500 error when getting document

Using Google Apps, I am able to query the filings history of a company and get document meta data, when I then try and fetch the document I get “ Exception: Request failed for https://document-api.companieshouse.gov.uk returned code 500”.

The document is available if I go through CH website, plus, I have tried it on various different companies/filings

It is failing on the UrlFetchApp:

function getDocumentContents() {
var documentUrl = “https://document-api.companieshouse.gov.uk/document/HOaGqrNBOC3Amh7dF-H3qDnMg3FPit0CBRroJrrUAMs/content”;
var response = UrlFetchApp.fetch(documentUrl, {
headers: {
Authorization: “MYKEY”,
Accept: “application/pdf”
}});

var blob = response.getBlob();
}

Presumably this is in Google Apps Script?

I don’t know the answer but there are some quirks to fetching the document data:

a) When you request the content you’ll get at least one redirect. According to the UrlFetchApp documentation the default is to follow redirects. However it’s possible that this is causing you problems because …

b) You are currently redirected to AWS where the documents are hosted. AWS have their own authorization scheme and so if the GScript is passing the Companies House authentication header to them that will cause issues.

c) … so you may have to tell GScript NOT to follow redirects, parse the redirect to find out where it’s going to and then make a separate request to that URL without the Companies House http Basic Authorization header.

It does appear that you’re correct in requesting application/pdf - most documents are but it’s always a good idea to request the document metadata first (if you’re not already doing so) and check what formats are available / use whatever link to the data they provide there.

For more detail see e.g. my reply posted in this thread (they also got a 500):

Hope this helps.

Thanks for taking the time to reply.

I have set “followRedirects: false” in my headers, so it (should) not be redirecting yet I am still getting a 500 error.

Does anyone have a document (url) they know works through their script I could test with?

Did you try my example in the thread? (It’s old but probably still works)

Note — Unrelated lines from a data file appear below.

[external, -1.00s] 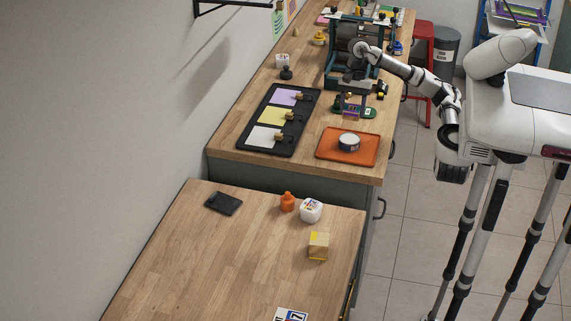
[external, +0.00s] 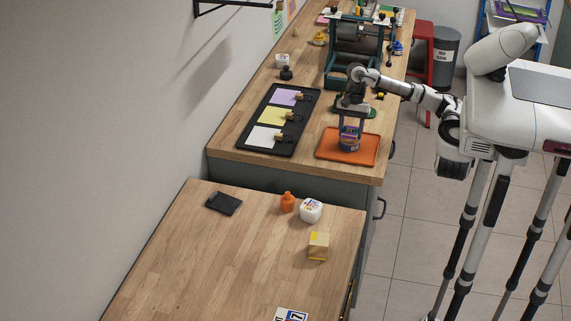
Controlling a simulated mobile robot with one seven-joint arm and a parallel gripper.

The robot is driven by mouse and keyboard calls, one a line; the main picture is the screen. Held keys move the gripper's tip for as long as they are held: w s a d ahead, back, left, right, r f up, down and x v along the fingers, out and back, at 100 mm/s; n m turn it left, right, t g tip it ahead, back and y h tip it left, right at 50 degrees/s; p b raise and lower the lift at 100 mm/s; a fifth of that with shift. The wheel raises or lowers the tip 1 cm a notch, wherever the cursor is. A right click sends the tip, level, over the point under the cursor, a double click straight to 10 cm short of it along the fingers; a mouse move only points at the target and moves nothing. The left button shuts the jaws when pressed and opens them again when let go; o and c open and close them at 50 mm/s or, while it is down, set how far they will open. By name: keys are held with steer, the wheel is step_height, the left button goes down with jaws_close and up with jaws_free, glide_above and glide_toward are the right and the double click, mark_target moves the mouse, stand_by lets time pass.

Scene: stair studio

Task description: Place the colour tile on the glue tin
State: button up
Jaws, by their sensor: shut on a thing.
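My gripper (external: 350,132) points down over the orange tray, with its purple-edged fingers right above the glue tin (external: 349,148). The tin is a short round tin on the tray and is mostly covered by the fingers and what they hold. The gripper is shut on the colour tile, which is small and hard to make out between the fingertips. I cannot tell whether the tile touches the tin's top.
The orange tray (external: 329,149) lies near the bench's front edge. Left of it is a black tray (external: 262,132) with purple, yellow and white sheets. A green-framed machine (external: 337,62) stands behind. The nearer table holds an orange bottle (external: 287,203), white jar (external: 311,211) and wooden block (external: 318,246).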

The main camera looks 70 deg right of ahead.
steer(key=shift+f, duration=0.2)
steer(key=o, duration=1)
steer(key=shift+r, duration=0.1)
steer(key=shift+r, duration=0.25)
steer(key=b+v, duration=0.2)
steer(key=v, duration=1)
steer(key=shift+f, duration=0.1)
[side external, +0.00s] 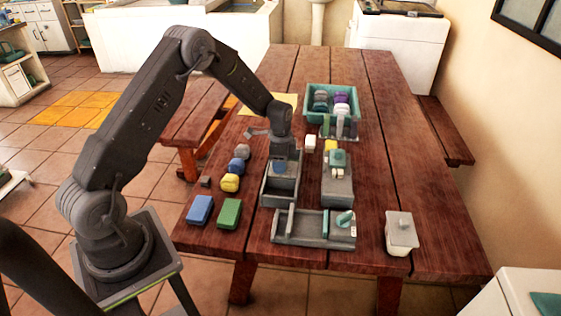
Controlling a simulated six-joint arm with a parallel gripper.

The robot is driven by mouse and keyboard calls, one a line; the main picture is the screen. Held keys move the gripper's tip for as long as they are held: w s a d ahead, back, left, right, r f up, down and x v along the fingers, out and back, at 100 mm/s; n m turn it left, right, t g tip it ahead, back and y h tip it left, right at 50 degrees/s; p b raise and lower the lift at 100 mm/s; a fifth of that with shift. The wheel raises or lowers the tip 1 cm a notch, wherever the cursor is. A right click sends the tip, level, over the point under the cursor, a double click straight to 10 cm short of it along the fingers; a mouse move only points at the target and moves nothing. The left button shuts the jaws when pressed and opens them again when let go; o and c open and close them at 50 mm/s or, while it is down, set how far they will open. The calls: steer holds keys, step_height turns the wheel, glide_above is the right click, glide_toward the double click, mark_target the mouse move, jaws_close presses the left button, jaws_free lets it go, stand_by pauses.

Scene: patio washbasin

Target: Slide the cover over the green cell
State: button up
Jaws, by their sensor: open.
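A grey block (338,190) right of the middle of the table carries a teal-green piece (338,158) and a yellow piece (330,145) at its far end. I cannot tell for sure which part is the cover or the green cell. My gripper (281,152) points down over the far end of a grey open box (283,190), near a blue piece (279,167) there. It is open; its fingertips are hard to make out.
Blue (200,209) and green (230,213) blocks lie front left, with a yellow piece (230,183) and grey pieces behind. A filled green crate (310,89) stands at the back. A lidded pale box (401,234) stands front right. The table's right side is mostly clear.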

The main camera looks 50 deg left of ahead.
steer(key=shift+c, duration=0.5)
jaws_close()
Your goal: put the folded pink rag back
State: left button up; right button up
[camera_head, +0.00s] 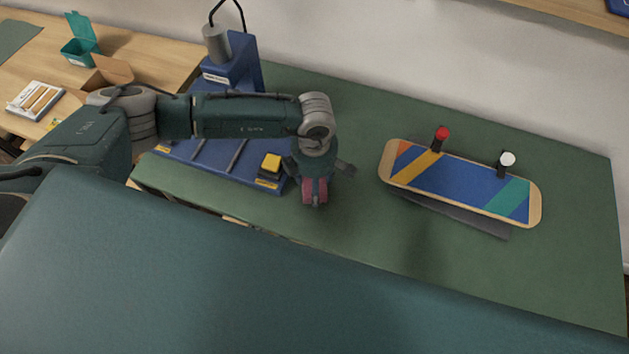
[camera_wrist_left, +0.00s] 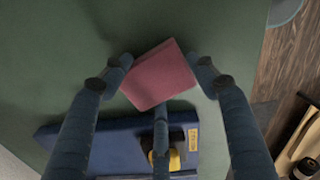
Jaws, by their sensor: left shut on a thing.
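The folded pink rag (camera_wrist_left: 158,77) is a small pink block-like bundle. It sits between the fingers of my left gripper (camera_wrist_left: 165,78) in the left wrist view, and the fingers are shut on it. In the head view the left gripper (camera_head: 315,190) points down over the green bench mat, right of the blue press base, with the pink rag (camera_head: 309,190) at its tips. I cannot tell whether the rag touches the mat. My right gripper is not in view.
A skateboard deck (camera_head: 460,182) rests on a dark stand at the right, with a red-topped and a white-topped post beside it. The blue press (camera_head: 225,158) with a yellow block (camera_head: 271,163) stands left of the gripper. A teal bin (camera_head: 82,52) is at the far left. The green mat (camera_head: 350,235) is clear nearby.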

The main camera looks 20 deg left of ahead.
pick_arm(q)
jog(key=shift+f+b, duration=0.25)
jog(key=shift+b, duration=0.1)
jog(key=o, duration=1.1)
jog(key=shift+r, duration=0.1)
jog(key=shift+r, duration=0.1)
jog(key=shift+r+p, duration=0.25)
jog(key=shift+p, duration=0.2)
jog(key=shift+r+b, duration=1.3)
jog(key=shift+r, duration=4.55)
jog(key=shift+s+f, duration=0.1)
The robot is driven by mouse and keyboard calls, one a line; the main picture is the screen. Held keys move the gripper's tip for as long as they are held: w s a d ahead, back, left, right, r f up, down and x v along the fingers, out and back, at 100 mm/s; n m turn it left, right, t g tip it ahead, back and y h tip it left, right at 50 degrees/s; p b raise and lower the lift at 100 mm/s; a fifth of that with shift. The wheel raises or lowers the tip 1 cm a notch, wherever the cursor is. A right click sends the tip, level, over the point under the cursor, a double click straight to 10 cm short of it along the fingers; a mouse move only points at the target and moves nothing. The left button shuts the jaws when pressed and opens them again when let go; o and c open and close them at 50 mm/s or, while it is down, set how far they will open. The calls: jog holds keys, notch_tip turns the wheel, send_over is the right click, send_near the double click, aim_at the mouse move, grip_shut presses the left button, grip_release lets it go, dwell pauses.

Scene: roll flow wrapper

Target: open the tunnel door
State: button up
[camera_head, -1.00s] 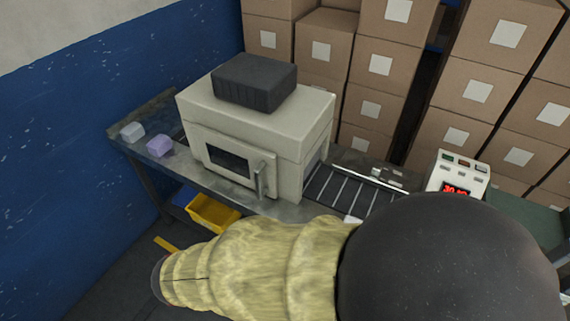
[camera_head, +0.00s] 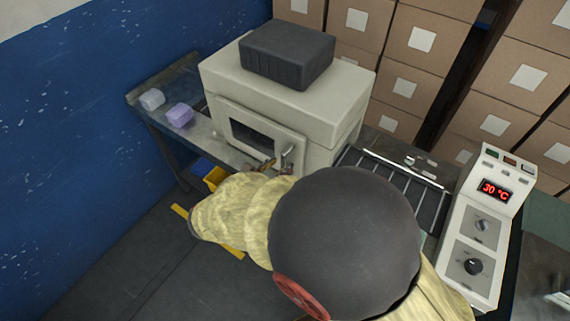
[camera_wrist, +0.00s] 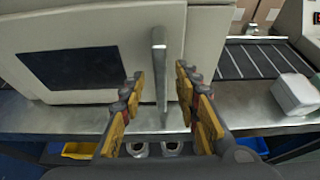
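The tunnel (camera_head: 300,88) is a cream box with a dark block on top. Its door (camera_head: 262,132) has a dark window and looks closed. The door handle (camera_head: 287,157) is an upright grey bar at the door's right side. In the wrist view the handle (camera_wrist: 160,75) stands between the fingers of my gripper (camera_wrist: 157,88), which are apart on both sides of it. I see no finger touching it. The door also shows in the wrist view (camera_wrist: 105,40), left of the handle. In the head view my arm hides most of my gripper (camera_head: 265,164).
A roller conveyor (camera_head: 400,185) runs right from the tunnel. A control panel (camera_head: 485,225) reads 30 °C. A white block (camera_head: 152,99) and a purple block (camera_head: 180,115) lie on the left bench. Another white block (camera_wrist: 295,94) lies right of my gripper. Stacked cartons (camera_head: 420,40) stand behind.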

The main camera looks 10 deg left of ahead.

I would definitely try to step through this manually using e.g. curl, so you can see exactly what url / authentication data you are supplying and exactly what responses you get back. Once you can do this manually it’s a matter of working out what’s happening differently in your language / library.

Also it looks like there’s a way of examining what Google apps is actually sending which may help - see here:

(
From the last reply at this stackoverflow: google apps script - Examine raw HTTP request from UrlFetchApp.fetch - Stack Overflow
)

Hope this helps.

Hi @voracityemail - sorry for the delay in replying - I have been diligently going through your example. Given I did not know Curl I had to learn that and I think that was both good and bad.

On the plus side I have now managed to get the file I need via a Curl command which means I need to translate that into Google Apps. e.g there is a redirect on my “Curl https://document-api.companieshouse.gov.uk/document/jANs6mWaWVOvb0Dd292JxysyB_l-clxHyQ-6uNHuH0A/content -u MY_KEY: -k -v” when using ‘-k -v’ the redirect shows but my Google Apps script which is supposed to report redirects is not showing it.

The redirect also gave me some challenges but I have overcome them in Curl - just need to translate into GA.

When I have it all working in a GA script I am happy to share it here - if anyone needs it.